Source: Wells Fargo Investment Institute, July 16, 2020. Capital market assumptions are estimates of how asset classes and combinations of classes may respond during various market environments. Assumptions are not designed to predict actual performance, and there are no assurances that any estimates used will be achieved. Please see the end of the video for the indices represented and the asset class risks.

In general, CMA return assumptions are lower this year due to the reduction in inflation and cash return expectations. Our hypothetical geometric returns remain below long-term averages, and risk assumptions remain above long-term averages.
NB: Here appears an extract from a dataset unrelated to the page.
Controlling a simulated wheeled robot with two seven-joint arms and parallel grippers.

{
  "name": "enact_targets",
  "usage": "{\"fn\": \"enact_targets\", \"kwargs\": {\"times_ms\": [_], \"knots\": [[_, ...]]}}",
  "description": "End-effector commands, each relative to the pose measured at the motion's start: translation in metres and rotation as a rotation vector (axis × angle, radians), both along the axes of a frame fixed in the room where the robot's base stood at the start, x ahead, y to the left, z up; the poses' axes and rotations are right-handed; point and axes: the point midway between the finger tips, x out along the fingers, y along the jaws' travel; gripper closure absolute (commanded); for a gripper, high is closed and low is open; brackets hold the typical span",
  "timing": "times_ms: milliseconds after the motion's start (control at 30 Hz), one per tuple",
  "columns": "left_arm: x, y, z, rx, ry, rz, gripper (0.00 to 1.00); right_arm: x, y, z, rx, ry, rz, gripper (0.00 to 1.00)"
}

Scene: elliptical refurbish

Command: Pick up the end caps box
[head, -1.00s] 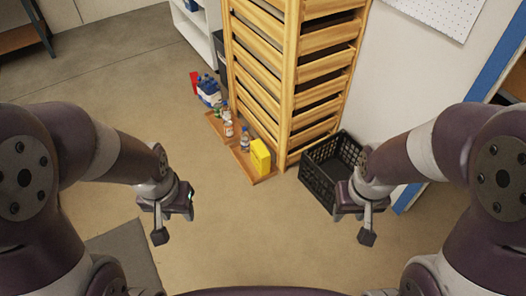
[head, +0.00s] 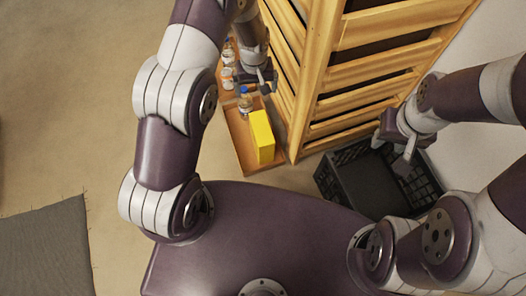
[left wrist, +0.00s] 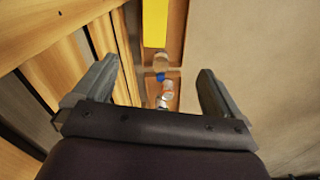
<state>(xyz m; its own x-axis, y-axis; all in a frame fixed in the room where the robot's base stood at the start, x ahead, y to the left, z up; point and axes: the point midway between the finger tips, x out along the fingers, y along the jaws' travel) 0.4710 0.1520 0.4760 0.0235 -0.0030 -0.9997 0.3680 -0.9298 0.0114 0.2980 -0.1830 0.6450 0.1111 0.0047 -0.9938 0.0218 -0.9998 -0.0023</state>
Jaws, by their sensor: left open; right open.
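The yellow box (head: 262,138), which I take to be the end caps box, stands at the near end of a low wooden tray (head: 241,150) in the head view. In the left wrist view, part of the yellow box (left wrist: 155,24) shows at the top. My left gripper (head: 256,84) is open and empty, above the tray beyond the box and near a blue-capped bottle (head: 245,100). In the left wrist view, the open fingers (left wrist: 157,88) frame the bottles, with the box beyond them. My right gripper (head: 398,150) is open and empty over a black crate.
A tall slatted wooden rack (head: 345,75) stands right beside the tray. Several small bottles stand farther along the tray. The floor left of the tray is clear, with a grey mat (head: 45,250).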

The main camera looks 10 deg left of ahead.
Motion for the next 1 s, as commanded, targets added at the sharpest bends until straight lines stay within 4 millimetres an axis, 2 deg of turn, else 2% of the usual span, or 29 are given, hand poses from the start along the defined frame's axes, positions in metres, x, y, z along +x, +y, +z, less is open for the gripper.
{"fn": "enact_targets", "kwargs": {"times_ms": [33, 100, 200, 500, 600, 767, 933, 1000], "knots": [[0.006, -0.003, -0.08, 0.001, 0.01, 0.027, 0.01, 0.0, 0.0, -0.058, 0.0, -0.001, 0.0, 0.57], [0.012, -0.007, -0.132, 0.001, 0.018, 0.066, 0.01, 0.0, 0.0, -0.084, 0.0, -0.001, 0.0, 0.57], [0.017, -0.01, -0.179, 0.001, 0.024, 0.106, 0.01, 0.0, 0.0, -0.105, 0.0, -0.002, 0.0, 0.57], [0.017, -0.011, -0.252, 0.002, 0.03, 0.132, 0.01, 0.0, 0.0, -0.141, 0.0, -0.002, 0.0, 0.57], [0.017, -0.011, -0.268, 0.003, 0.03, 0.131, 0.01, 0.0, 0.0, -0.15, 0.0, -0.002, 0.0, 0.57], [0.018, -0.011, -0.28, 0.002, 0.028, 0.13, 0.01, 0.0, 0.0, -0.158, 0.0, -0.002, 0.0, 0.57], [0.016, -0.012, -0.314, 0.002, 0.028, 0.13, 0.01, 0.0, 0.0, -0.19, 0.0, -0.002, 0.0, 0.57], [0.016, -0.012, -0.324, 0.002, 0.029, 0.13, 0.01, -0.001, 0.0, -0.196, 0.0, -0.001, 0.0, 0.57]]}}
Title graphic: Investor implications

Wells Fargo Investment Institute uses our asset class CMAs to help develop strategic asset allocation recommendations for globally diversified portfolios that take into account an investor’s goals and risk tolerance.

Our strategic allocations are unchanged this year, reflecting the shift down in expected return stemming from a reduction in inflation and cash return expectations. There are four highlights about this year’s strategic allocations I’d like to point out.

  • First, we continue to lean towards U.S. assets in our fixed income and equity allocations.
  • Second, we've kept a 0 percent allocation to developed market bonds, which we expect to suffer long-term headwinds from a low-rate environment.
  • Third, we also maintained a 0 percent strategic allocation to commodities, as uncertainty surrounding the bear market supercycle remains.
  • And finally, we included allocations to private alternative investments for qualified investors that may help to improve risk-adjusted return expectations.

We believe it is important for investors to maintain a well-diversified portfolio of assets to help manage volatility and take advantage of evolving long-term opportunities. Comparing the risk and return characteristics of various asset allocations may help investors choose the portfolio mix that best suits their individual needs.